20 MARCH 1875, Page 23

The Diary of B.M. the Shah of Persia. By J.

W. Redhouse. (Murray.)—Having already given at some length our impressions of this Diary when it appeared (partly translated and partly analysed by Herr Schindler) in the columns of the Academy, little remains for as now beyond observing that the Diary, as a whole, quite confirms our previous opinion of the directness and almost boyish simplicity both of the thoughts themselves, and of the language in which they are put. The Shah writes down such things as are interesting to himself, or such as he thinks will interest his people,—not at all (as is the case with most writers of journals) from a sense of what is expected from him, He says what he really thinks, not what other people will expect that he ought to think, and the effect is often extremely quaint.

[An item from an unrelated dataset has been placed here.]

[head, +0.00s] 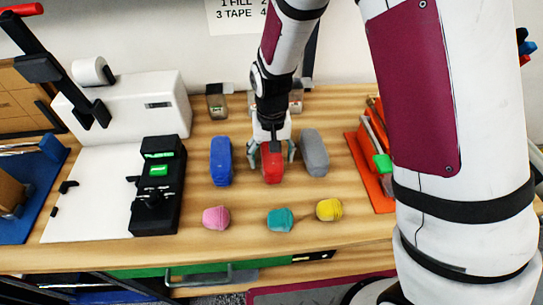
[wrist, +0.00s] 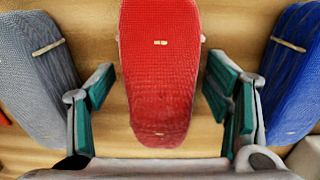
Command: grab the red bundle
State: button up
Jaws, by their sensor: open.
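The red bundle (head: 272,168) lies on the wooden table between a blue bundle (head: 221,161) and a grey bundle (head: 314,153). In the wrist view the red bundle (wrist: 160,70) is long and rounded, with a small tan mark on top. My gripper (head: 272,150) is above the red bundle and hides its far part in the head view. In the wrist view its teal-padded fingers (wrist: 160,105) are open, one on each side of the red bundle, with gaps between pads and bundle. Whether the fingertips reach down beside it I cannot tell.
The grey bundle (wrist: 40,75) and blue bundle (wrist: 292,75) stand close outside the fingers. Pink (head: 216,217), teal (head: 280,219) and yellow (head: 329,209) balls lie nearer the front edge. An orange tray (head: 382,205) is right; a black device (head: 157,185) is left.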

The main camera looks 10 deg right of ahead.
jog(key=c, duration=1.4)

Then, too. the shrewdness of his observations, and the quiet confidence visible throughout that he is instructing and delighting his readers, the utter absence of any consciousness of impending criticism either of himself or of his book, and the confidence he reposes in the genuineness of the welcome given him. "It is evident," he says, "that the people of England were all sorry and grieved in their hearts at our departure," almost disarms the critic's pen. There is nothing profound, striking, or deeply interesting in the Shah's Diary, but it is not unamusing to look at Western nations and their civilisation through Persian glasses, and the Diary is too brief to be tedious. The volume is, as is befitting, tastefully got up, with good paper and type, and is illustrated by a portrait of the writer, from which we do not gain high ideas of his benignity.